An improved automated loader has a cone horn to prevent or minimize contact between the chicken and the bag. The loader has a loading tube and the tube has a cone horn comprising a plurality of plates configured to form a cone, each one of the plurality of plates attached to the proximal end of the loading tube by a spring-loaded hinge, each hinge biased radially inward.

Description

PRIORITY

This application claims priority from U.S. Patent Application No. 61/619,733, filed on Apr. 3, 2012, from U.S. Provisional Patent Application No. 61/624,720, filed Apr. 16, 2012, and from U.S. Provisional Patent Application No. 61/615,412, filed Mar. 26, 2012, the disclosures of each of which are incorporated herein by reference in their entireties.

BACKGROUND OF THE INVENTION

The present invention relates generally to a device for loading material on an automated loader. The invention relates more specifically to a device for moving material into a bag, casing, or net, especially if there is a high coefficient of friction between the material to be loaded and the material of the bag, casing, or netting.

Many types of automated loaders are used to encase material in a bag. For example, the automated poultry loader described in United States Published Patent Application No. 2008/0022636 A1, Two-in-One Bagger, the disclosure of which is incorporated herein by reference, can be used to encase a whole dressed bird such as a chicken, turkey, or duck. A stack of bags are placed on a bag carriage and presented at the distal end of a pair of horns. A typical plastic bag 20, as shown in elevation view in FIG. 1, has a bottom panel 22 and a top panel 24, joined at three edges by heat, ultrasonic welding, or other means. Bottom panel 22 extends slightly farther than top sheet 24 due to extended portion 26. A perforation line 28 defines the border between bottom panel 22 and extended portion 26. Plastic bag 20 is typically made of polyethylene film and may have three to ten percent ethylene vinyl acetate (EVA) as a stretch agent.
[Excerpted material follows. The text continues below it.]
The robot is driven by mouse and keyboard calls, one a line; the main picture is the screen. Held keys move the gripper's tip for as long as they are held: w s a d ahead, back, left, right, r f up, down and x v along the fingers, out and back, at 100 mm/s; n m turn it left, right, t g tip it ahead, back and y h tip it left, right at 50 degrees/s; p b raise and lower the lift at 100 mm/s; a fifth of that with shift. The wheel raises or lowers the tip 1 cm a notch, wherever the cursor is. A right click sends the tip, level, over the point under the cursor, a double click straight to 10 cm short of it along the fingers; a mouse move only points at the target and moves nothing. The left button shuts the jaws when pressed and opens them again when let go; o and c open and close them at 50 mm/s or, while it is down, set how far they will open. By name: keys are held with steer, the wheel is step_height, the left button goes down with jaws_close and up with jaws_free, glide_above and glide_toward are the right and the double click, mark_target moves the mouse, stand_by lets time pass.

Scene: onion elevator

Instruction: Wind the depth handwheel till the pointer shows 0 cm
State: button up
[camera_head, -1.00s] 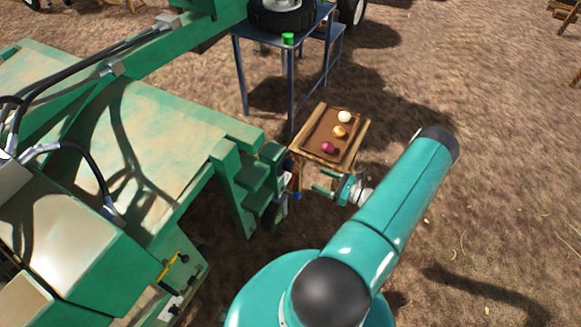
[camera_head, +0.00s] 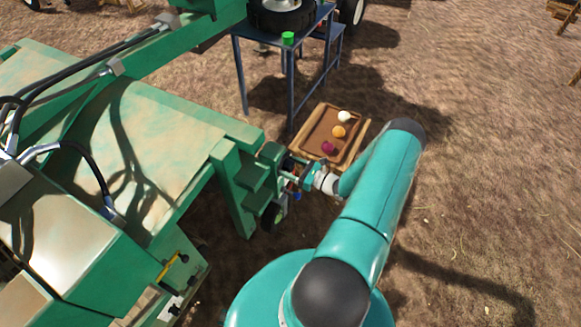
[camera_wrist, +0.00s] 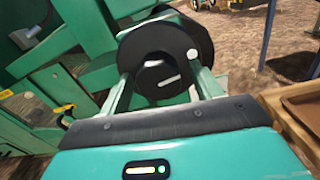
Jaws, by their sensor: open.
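A black round wheel (camera_wrist: 148,58) with a pale bar on its face fills the upper middle of the wrist view; it appears to be the handwheel. My gripper (camera_wrist: 160,72) is open, its two green fingers reaching to either side of the wheel's lower face. I cannot tell whether they touch it. In the head view my gripper (camera_head: 288,174) is beside the right end of the green machine (camera_head: 160,125), where the handwheel is too small and covered to make out. I cannot make out the pointer or a 0 cm mark.
A brown tray (camera_head: 318,140) with several onions sits on a wooden stand right of the machine. A blue metal table (camera_head: 291,90) stands behind. A small ground wheel (camera_head: 271,216) is below the machine's end. A yellow handle (camera_head: 172,264) is at lower left. Open dirt lies to the right.

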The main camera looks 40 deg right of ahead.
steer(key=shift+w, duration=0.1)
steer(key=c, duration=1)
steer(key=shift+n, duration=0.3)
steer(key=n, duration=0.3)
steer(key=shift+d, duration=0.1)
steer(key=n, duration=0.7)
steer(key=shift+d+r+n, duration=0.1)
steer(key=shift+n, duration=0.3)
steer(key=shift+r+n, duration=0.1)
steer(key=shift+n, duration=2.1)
Two apertures 30 are punched in extended portion 26. For automated loading operations, a stack 32 of bags 20a, 20b, 20c, etc., is connected by a wicket 34, as shown in FIG. 2. In use, material such as a dressed chicken is loaded into top bag 20a and perforation line 28 separates, leaving the dressed chicken encased in bottom panel 22 and top panel 24. Extended portion 26 remains with stack 32 and is disposed of when stack 32 is depleted. Extended portion 26 is therefore waste.

In a conventional poultry loader as known in the prior art, an air nozzle initially opens the top bag 20a. Top bag 20a is pulled over the pair of horns, or the horns are inserted into top bag 20a. The horns are separated such as by rotation in a plane, to stretch top bag 20a open, or the horns are separated by axial rotation to stretch top bag 20a open. In either case, top bag 20a has to be opened enough to be pulled over the horns or to receive the horns.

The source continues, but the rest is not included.